The short answer is that warfare, always a mysterious amalgam of art, science, and guts, has become an increasingly complicated and unpredictable enterprise. America’s leading potential adversaries, China and Russia, have shown no small measure of imagination and dexterity in identifying the U.S. armed forces’ vulnerabilities, and exploiting them through the development of subtle yet aggressive geopolitical strategies, and increasingly lethal armed forces.

Both “near peer competitors” may well be ahead of the U.S. military in applying newly emerging technologies—artificial intelligence, machine learning, autonomous systems, hypersonic weapons, and nanotechnology—to the ancient military problems of constricting an adversary’s maneuver, neutralizing its offensive weapons, and disrupting its command and control.

These cutting-edge technologies, writes Christian Brose, Senior Fellow at the Carnegie Endowment for International Peace, “will enable new battle networks of sensors and shooters to rapidly accelerate the process of detecting, targeting, and striking threats, what the military calls the ‘kill chain.’”

Mattis: ‘No Enemy’ Has Done More Harm to Military Readiness Than Congress

How is it that “the most lethal land force in world history” finds itself in this unenviable position?

While the Army exhausted itself fighting two frustrating and inconclusive wars in Afghanistan and Iraq over the last 19 years, both Russia and China embarked on grand strategies of regional hegemony designed to undermine the rules-based international order that emerged after World War II under American leadership. Both of these rising powers have developed myriad ways to sew discord and dissent in America’s network of alliances and to expand their spheres of influence.

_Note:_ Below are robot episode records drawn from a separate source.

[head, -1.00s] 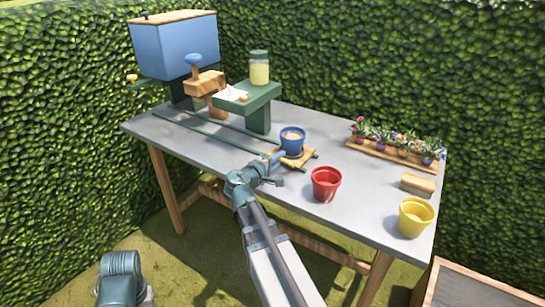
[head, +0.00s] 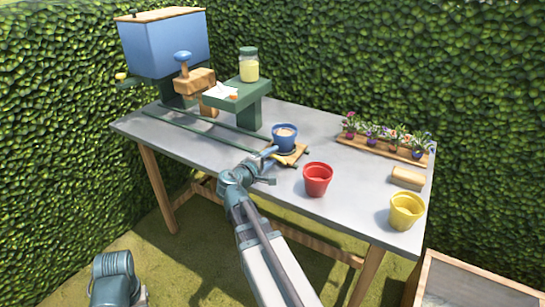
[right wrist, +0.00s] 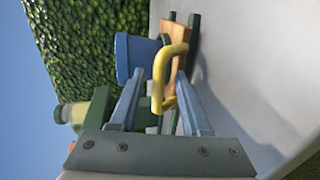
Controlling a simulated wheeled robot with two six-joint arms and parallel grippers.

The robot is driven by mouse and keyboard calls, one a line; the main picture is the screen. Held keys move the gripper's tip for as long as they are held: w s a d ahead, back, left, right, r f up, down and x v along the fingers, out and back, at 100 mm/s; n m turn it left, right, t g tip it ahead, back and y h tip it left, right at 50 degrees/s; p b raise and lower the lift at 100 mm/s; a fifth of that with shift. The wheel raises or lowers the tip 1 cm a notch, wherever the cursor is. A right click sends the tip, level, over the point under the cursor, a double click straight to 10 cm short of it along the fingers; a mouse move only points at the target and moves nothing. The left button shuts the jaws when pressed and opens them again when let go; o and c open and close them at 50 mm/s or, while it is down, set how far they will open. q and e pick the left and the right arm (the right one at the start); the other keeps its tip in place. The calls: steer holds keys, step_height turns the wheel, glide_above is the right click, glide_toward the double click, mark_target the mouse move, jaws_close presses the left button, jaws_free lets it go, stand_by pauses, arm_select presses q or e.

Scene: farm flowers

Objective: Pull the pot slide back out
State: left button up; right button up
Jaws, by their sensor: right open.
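The pot slide (head: 297,155) is a small wooden board with a yellow handle, on green rails at the front of the grey table. A blue pot (head: 285,139) filled with something pale stands on it; the pot also shows in the right wrist view (right wrist: 134,55). My right gripper (head: 268,165) is at the handle end of the slide. In the right wrist view its two blue fingers (right wrist: 160,90) are open, one on each side of the yellow handle (right wrist: 160,75); I cannot tell whether they touch it. I cannot make out my left gripper.
A blue hopper (head: 165,45) on a green stand with a wooden lever is at the back left. A jar (head: 249,64) stands on a green shelf (head: 250,90).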

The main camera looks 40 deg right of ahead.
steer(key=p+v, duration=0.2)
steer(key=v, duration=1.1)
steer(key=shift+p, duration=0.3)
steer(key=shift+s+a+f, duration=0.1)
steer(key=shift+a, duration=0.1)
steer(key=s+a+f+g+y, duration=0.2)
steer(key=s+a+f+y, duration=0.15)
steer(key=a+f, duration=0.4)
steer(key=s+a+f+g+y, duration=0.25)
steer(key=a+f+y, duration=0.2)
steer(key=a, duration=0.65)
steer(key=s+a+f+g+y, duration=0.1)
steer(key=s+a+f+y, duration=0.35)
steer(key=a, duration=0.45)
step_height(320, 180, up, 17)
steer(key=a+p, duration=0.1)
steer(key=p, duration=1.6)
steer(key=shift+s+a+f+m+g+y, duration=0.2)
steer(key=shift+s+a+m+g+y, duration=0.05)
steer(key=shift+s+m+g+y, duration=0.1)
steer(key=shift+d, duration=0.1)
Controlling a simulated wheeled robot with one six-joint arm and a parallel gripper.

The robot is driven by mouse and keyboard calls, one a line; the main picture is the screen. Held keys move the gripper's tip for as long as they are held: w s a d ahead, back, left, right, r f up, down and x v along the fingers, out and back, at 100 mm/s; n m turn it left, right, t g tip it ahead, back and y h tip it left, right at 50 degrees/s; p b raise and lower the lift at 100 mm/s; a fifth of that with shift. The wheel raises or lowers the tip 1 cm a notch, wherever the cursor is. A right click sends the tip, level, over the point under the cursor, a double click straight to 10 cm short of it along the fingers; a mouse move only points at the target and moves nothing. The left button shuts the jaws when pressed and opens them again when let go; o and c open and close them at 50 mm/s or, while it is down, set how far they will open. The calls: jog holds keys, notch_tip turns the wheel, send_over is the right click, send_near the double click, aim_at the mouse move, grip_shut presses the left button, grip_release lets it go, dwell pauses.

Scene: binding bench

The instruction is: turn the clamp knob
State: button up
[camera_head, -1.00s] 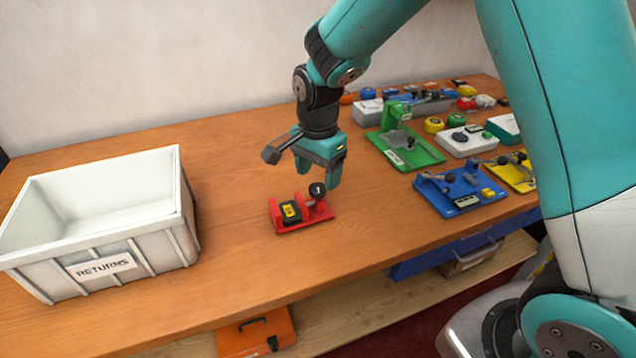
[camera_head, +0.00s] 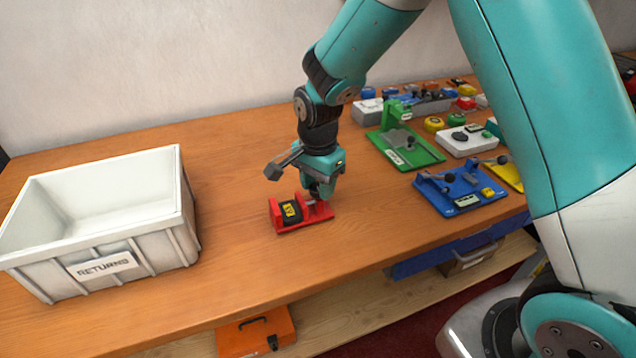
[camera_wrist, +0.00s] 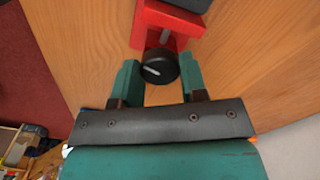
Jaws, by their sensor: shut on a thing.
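The red clamp (camera_head: 284,224) sits on the wooden bench and holds a black block with a yellow label (camera_head: 291,211). Its black clamp knob (camera_wrist: 160,66) shows in the wrist view, with a pale line on its face, at the end of a screw from the red body (camera_wrist: 152,22). My gripper (camera_head: 322,188) is down over the right end of the clamp and hides the knob in the head view. In the wrist view its teal fingers (camera_wrist: 160,82) stand on either side of the knob, shut on it.
A white bin marked RETURNS (camera_head: 105,264) stands at the left. A green fixture (camera_head: 420,155), a blue fixture (camera_head: 462,196) and several other items stand at the right. An orange case (camera_head: 255,337) is below the bench. The bench around the clamp is clear.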

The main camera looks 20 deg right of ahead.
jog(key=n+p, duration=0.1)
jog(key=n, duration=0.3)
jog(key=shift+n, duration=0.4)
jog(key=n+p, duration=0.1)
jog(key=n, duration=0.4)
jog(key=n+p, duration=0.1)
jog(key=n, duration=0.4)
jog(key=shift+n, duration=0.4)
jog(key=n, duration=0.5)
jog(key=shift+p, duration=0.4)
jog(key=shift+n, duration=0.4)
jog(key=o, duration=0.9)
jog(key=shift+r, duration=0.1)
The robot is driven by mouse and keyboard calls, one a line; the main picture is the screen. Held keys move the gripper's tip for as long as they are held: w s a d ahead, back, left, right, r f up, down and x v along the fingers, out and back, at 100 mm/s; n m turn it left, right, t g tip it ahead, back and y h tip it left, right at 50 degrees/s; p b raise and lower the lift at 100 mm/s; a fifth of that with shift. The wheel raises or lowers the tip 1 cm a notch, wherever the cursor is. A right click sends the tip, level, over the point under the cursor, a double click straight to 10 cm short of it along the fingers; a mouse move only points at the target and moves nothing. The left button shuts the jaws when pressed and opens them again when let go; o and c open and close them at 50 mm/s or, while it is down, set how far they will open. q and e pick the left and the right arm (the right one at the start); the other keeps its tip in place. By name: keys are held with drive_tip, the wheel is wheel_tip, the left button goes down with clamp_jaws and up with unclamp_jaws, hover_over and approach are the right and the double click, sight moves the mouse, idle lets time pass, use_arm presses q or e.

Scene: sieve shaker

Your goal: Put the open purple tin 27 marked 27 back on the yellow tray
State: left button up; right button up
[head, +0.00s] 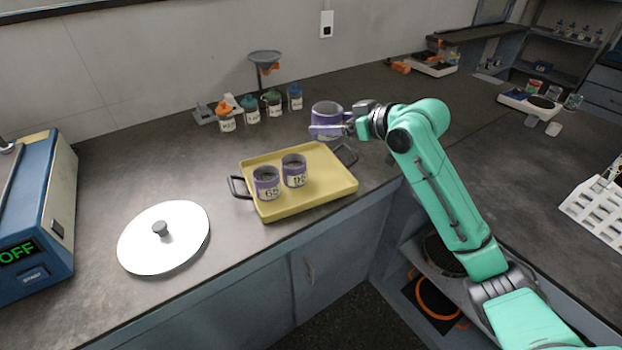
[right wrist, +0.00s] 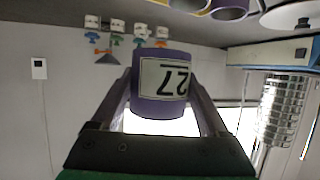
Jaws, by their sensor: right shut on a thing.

Beijing presents its ambitious Belt and Road Initiative (BRI) as the best path for underdeveloped countries in Asia and Africa to gain access to modern infrastructure, capital, and prosperity. In practice, it’s plain that under the guise of building ports, roads, and communications infrastructure around the globe, China is engaged in predatory lending practices meant to gain political leverage and privileged access to foreign assets.

In the South China Sea, Beijing has militarized seven hotly disputed islets, and is attempting to pinch the U.S. forces out of this strategically sensitive area entirely, even though international courts have declared China’s claims to these waters to be without foundation.

Meanwhile, Vladimir Putin has run rings around the Obama and Trump administrations in the chess game of international politics. He successfully annexed the Crimea in 2014 from Ukraine, and interfered in the presidential election of 2016 via “active measures,” i.e., information warfare aimed at creating confusion and conflict in the American body politic. Moscow also successfully intervened on behalf of the brutal Assad regime in Syria, and Russia is now a major player in the Middle East.

As demonstrated in the Ukraine, the Russians are the master practitioners of “hybrid warfare,” in which conventional military operations—and the threat of such operations—are closely integrated with propaganda, proxy campaigns, cyber warfare, coercive diplomacy, and economic threats.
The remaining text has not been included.